Fraser Calls on General Land Office to Halt Water Deal Negotiations
AUSTIN -- Senator Troy Fraser, R-Horseshoe Bay, today asked the Commissioner of the General Land Office to postpone further negotiations with private companies on prospective water deals until legislators can examine the proposals.
Fraser, in a letter to GLO Commissioner Jerry Patterson, said he was troubled by recent newspaper accounts of potential water deals being negotiated by the state agency.
"In reading about these proposed ventures, I am also surprised at the pace of the negotiations, especially given that the Texas Legislature has not been afforded the opportunity to review the proposals in detail," Fraser wrote.

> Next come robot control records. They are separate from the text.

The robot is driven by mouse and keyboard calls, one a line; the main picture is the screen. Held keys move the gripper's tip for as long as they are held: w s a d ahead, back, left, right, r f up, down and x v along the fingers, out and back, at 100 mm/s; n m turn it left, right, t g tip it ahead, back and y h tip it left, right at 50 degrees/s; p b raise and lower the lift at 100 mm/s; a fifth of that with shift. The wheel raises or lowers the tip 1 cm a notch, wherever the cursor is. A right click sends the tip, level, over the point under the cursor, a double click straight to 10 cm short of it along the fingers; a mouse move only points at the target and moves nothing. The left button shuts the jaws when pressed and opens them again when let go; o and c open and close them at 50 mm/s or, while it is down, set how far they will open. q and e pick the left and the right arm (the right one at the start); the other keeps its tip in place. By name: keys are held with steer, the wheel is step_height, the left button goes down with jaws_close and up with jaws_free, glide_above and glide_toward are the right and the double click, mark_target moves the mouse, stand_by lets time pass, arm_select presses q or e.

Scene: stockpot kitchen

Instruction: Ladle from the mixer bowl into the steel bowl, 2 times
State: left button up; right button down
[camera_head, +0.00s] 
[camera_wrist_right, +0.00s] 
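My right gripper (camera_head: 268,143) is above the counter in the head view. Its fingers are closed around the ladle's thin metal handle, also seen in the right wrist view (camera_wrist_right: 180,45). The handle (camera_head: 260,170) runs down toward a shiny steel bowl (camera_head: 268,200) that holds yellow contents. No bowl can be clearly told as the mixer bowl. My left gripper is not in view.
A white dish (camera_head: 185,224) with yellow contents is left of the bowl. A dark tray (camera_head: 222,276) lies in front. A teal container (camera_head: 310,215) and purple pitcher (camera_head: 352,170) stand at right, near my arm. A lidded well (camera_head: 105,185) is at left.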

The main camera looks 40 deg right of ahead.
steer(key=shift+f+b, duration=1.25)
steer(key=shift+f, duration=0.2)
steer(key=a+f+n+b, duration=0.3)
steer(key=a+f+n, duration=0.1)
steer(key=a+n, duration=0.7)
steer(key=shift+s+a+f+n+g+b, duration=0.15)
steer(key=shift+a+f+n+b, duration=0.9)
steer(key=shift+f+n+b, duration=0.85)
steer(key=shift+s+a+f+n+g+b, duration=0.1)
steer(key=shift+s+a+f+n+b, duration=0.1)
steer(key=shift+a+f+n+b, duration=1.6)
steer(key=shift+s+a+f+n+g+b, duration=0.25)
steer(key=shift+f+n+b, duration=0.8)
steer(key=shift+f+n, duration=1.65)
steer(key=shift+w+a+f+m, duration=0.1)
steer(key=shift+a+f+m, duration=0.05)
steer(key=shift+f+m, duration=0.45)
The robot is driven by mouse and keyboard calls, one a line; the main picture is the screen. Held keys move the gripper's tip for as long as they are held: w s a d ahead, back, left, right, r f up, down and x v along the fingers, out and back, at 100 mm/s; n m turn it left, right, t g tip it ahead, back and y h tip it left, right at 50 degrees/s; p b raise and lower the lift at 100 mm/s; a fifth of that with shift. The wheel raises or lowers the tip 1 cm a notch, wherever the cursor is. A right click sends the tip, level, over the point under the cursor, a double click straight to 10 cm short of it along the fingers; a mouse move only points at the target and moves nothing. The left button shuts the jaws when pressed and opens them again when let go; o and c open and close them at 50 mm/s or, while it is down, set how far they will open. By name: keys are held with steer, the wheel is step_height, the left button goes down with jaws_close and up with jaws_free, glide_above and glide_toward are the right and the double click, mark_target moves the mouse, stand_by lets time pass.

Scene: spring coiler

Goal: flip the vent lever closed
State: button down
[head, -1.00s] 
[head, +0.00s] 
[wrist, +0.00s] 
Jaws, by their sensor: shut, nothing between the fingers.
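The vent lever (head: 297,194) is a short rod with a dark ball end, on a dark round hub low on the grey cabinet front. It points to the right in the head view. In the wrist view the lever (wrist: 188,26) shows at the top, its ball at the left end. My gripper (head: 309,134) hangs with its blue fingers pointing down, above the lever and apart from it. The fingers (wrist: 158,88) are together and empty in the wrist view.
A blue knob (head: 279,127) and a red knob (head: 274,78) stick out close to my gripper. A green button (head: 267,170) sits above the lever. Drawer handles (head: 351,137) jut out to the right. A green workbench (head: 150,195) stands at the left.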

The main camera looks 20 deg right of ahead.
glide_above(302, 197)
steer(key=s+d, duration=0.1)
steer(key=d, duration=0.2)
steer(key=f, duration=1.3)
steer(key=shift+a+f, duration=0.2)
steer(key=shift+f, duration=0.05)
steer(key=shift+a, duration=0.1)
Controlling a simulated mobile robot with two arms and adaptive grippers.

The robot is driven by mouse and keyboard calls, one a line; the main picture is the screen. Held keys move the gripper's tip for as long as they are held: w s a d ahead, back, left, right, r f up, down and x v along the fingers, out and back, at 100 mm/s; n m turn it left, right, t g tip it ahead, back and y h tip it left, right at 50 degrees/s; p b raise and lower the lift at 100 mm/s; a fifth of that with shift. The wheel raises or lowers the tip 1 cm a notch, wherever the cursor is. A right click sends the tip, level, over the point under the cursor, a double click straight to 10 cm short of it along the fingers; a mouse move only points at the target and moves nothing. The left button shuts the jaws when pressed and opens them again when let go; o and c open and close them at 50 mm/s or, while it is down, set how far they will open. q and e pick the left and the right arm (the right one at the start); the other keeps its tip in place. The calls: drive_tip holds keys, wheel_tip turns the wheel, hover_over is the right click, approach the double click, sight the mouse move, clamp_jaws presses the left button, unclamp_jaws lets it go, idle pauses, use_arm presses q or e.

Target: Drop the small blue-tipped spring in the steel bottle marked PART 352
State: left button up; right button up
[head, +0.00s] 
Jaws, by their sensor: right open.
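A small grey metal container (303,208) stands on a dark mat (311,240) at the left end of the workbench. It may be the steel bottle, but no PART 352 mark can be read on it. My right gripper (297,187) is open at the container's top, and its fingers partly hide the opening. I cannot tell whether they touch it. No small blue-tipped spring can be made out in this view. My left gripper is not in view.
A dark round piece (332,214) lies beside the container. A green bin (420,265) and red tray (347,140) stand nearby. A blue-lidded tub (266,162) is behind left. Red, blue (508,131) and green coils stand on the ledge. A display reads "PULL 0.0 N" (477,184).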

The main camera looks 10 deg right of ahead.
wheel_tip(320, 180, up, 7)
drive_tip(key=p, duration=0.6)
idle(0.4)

Fraser noted that the Legislature in 1997 enacted major water policy legislation, Senate Bill 1, which created 16 regional water planning districts throughout the state to ensure local control of water planning decisions.
"As a matter of public policy, the Legislature decided that the state plan would include decisions made at the local level by groundwater districts and regional water planning groups," Fraser said. "The fast-paced negotiations conducted by the GLO run counter to the procedures -- and the philosophy -- of Senate Bill 1."
Last month, Lt. Governor David Dewhurst appointed Fraser to serve on the Select Senate Committee on Water Policy, as well as the Subcommittee on the Lease of State Water Rights.
The committee is charged with examining a broad range of issues relating to the management of both surface and ground water, including the rule of capture, interbasin transfers, the regional water planning process and junior water rights. The subcommittee will study proposals regarding the lease of state-owned lands their water rights for the intent of developing and marketing water.
The subcommittee is scheduled to meet in Austin on Thursday, December 18.
At least two major water deals are under consideration by the GLO.
One potential deal would allow a Midland-based company, Rio Nuevo Ltd., to lease groundwater rights on state-owned land in Far West Texas. The other would involve the GLO entering into an agreement with another private company, WaterTexas, as part of a deal to supply water to communities to an area of Central Texas along the Texas 130, the Interstate 35 bypass east of Austin.
A third proposal, envisioned by Texas businessman Boone Pickens, involves the pumping and piping of groundwater from the Texas Panhandle to other parts of the state.
"This is not a process to be rushed," Fraser said. "All parties, including the Legislature, must review these issues before any action is taken."